The second requirement is to create a pro bono legal group that will sue any school that violates the safe harbor provision. This allows parties targeted for their speech to sue for the violation of their contractual rights.

The prospect of such lawsuits does not change the incentives of university administrators. But it does change the incentives of one party; university counsel. University counsel are not interested in winning lawsuits brought against the university. They are interested in preventing lawsuits from being brought against the university in the first place. The combination of the safe harbor provision and the realistic threat of lawsuit for its violation can motivate university counsel to restrain the conduct of administrators. They might require allegations of harassment to be reviewed by a member of the counsel’s office who knows how to distinguish complaints about speech from genuine harassment. They will almost certainly insist on revising the university’s anti-harassment training to stress that students and faculty should not file complaints based solely on the content of the viewpoint being expressed. But whatever steps they take would tend to give the college’s or university’s abstract commitment to freedom of speech some real practical effect.
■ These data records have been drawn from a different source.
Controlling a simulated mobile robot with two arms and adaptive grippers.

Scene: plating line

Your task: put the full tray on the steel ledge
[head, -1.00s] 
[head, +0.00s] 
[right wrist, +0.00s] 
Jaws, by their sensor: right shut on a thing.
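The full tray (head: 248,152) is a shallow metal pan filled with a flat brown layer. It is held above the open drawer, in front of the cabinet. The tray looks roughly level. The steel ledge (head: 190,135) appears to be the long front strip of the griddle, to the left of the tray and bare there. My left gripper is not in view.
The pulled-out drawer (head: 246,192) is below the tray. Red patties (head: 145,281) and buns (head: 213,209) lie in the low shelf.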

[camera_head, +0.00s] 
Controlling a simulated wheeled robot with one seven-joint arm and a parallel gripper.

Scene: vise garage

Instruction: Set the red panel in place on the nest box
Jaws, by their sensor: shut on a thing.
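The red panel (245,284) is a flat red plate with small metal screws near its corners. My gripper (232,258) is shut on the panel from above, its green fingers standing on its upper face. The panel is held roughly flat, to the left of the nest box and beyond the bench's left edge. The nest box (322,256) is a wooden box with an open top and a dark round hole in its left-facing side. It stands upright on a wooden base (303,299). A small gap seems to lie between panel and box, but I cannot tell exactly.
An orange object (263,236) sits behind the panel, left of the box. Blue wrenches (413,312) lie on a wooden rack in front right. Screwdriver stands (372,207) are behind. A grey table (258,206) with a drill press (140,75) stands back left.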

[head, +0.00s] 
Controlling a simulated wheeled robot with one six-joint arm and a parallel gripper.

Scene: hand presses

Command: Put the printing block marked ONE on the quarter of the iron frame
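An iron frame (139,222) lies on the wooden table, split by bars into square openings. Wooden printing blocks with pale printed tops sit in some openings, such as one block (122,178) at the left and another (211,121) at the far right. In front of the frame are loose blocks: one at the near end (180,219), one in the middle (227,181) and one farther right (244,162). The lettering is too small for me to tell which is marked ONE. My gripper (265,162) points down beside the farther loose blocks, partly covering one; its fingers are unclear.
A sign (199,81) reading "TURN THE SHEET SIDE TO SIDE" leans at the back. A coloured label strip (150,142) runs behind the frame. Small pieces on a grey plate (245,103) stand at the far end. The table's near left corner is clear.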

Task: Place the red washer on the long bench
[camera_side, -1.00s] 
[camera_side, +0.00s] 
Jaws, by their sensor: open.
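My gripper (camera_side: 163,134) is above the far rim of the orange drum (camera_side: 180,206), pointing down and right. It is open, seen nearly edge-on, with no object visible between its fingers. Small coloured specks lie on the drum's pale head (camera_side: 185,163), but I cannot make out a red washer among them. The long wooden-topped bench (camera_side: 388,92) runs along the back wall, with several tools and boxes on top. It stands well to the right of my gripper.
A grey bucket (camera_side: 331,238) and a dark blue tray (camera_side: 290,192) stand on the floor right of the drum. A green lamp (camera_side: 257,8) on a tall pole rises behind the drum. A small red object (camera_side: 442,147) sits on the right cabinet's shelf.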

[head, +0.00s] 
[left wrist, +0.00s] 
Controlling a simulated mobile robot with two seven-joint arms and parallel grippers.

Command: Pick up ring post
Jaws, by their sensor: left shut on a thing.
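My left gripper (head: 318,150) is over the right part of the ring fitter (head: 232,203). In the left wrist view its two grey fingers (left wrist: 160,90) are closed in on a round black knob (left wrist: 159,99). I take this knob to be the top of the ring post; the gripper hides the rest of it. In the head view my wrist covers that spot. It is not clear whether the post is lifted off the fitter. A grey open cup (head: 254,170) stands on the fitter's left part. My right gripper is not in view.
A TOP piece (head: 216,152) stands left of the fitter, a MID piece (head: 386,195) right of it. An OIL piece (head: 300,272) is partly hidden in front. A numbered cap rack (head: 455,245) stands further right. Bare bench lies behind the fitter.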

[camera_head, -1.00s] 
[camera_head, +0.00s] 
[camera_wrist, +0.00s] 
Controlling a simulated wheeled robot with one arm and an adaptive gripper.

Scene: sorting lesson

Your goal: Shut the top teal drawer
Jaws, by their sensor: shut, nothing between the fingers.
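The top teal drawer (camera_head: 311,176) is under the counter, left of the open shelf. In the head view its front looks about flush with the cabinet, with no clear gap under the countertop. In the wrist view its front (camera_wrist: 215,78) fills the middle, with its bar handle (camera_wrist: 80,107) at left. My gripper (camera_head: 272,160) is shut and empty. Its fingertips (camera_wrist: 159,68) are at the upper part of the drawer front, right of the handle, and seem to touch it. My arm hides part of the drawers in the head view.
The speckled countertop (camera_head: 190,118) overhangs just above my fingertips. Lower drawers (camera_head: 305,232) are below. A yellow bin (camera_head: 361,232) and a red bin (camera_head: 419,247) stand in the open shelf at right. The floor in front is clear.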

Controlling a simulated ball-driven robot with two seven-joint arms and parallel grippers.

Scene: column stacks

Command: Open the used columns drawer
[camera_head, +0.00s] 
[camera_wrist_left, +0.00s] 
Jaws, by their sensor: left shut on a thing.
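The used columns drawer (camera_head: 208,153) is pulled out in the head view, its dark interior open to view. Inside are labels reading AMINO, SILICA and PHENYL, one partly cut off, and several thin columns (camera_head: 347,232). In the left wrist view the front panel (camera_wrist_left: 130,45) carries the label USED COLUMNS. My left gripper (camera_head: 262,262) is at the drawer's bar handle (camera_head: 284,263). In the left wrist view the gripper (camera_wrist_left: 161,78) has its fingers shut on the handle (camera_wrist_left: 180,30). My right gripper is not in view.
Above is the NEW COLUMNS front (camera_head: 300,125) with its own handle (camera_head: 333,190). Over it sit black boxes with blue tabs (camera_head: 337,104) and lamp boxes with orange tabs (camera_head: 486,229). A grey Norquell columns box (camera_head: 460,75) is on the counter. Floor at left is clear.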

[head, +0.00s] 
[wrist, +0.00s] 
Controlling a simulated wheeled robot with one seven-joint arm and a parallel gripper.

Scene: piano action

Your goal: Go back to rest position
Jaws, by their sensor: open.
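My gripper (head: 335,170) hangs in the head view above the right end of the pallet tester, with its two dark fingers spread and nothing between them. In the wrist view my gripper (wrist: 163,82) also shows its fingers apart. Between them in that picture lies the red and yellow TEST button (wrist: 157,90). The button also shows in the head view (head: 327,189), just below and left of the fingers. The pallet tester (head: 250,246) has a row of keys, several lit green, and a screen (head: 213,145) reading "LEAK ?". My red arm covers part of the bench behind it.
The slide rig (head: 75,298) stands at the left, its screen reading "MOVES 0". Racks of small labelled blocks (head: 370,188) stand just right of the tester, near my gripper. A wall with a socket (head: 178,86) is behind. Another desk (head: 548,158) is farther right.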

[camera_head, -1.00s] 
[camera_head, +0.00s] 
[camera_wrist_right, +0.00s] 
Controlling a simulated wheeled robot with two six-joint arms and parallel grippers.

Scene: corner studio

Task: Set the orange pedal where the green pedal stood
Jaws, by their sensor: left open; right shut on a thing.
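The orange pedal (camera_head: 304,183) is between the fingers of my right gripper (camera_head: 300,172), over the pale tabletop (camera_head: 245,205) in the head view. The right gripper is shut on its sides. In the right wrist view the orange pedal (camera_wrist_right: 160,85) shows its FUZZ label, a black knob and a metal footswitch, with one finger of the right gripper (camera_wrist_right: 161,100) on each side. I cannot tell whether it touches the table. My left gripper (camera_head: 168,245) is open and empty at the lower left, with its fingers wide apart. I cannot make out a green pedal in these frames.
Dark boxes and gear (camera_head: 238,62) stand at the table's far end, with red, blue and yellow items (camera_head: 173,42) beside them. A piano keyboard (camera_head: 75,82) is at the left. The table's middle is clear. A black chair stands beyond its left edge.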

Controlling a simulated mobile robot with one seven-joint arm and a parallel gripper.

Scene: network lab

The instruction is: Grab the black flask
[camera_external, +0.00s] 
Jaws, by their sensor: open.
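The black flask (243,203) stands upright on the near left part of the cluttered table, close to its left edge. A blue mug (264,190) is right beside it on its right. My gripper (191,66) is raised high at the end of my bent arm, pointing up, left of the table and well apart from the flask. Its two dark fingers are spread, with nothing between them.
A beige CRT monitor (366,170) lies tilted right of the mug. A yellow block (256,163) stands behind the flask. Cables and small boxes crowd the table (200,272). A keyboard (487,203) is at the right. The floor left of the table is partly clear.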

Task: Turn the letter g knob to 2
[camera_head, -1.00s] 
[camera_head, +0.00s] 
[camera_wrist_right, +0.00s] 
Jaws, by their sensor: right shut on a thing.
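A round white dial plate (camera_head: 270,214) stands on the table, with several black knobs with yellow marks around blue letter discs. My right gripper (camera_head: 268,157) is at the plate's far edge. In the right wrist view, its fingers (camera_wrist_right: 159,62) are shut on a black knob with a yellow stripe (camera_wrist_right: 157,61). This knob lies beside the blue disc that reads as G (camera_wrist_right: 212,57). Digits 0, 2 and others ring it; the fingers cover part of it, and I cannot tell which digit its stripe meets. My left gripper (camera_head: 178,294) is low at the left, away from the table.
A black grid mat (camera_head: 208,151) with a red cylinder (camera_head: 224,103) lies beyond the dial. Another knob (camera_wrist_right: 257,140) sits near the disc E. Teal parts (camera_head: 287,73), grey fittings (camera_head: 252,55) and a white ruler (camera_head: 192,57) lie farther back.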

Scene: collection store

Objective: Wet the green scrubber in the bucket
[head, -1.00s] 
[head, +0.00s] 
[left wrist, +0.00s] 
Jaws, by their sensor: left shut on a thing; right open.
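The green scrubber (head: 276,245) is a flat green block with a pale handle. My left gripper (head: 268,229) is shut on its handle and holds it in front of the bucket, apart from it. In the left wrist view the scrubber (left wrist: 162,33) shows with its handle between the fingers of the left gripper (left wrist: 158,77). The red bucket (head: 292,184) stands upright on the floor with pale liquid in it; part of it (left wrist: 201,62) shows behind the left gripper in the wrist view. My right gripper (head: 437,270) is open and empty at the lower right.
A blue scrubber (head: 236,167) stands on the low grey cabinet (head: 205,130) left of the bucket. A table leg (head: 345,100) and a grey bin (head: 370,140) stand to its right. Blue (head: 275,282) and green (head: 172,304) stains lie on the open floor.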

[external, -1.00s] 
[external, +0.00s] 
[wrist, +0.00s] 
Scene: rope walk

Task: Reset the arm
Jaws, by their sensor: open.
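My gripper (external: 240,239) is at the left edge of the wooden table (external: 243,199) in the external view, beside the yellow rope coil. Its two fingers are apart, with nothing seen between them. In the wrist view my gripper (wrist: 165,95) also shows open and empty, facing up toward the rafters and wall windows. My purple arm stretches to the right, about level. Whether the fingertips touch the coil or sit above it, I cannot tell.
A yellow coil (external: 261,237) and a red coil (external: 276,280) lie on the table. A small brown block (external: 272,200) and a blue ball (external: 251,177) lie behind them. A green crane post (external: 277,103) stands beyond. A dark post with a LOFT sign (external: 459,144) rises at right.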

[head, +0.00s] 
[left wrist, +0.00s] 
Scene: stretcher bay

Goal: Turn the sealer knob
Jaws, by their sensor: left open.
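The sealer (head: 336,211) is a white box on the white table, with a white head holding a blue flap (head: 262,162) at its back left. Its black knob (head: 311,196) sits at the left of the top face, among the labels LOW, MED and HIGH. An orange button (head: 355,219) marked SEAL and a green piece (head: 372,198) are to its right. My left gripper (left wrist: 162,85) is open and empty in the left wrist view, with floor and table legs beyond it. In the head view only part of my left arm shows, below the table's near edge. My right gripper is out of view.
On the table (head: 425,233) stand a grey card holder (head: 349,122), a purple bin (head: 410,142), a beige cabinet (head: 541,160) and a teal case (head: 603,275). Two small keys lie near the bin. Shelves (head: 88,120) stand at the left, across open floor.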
The fear of being sanctioned by universities for advocating unpopular ideas does not arise from a lack of institutional commitments to freedom of speech. Almost all universities make such commitments. The fear arises from the fact that no university administrator has the incentive to honor the commitment when it counts. Adding a safe harbor provision to university policy and organizing a pro bono legal firm dedicated to protecting freedom of speech on campus—something the Foundation for Individual Rights is currently doing—can change this incentive.

Administrators will not act against their own interests merely to uphold an abstract principle unless there is some cost for failing to do so. The threat of damage awards can be that cost. It is a way of making universities that issue grandiose commitments to freedom of speech put their money where their mouths are.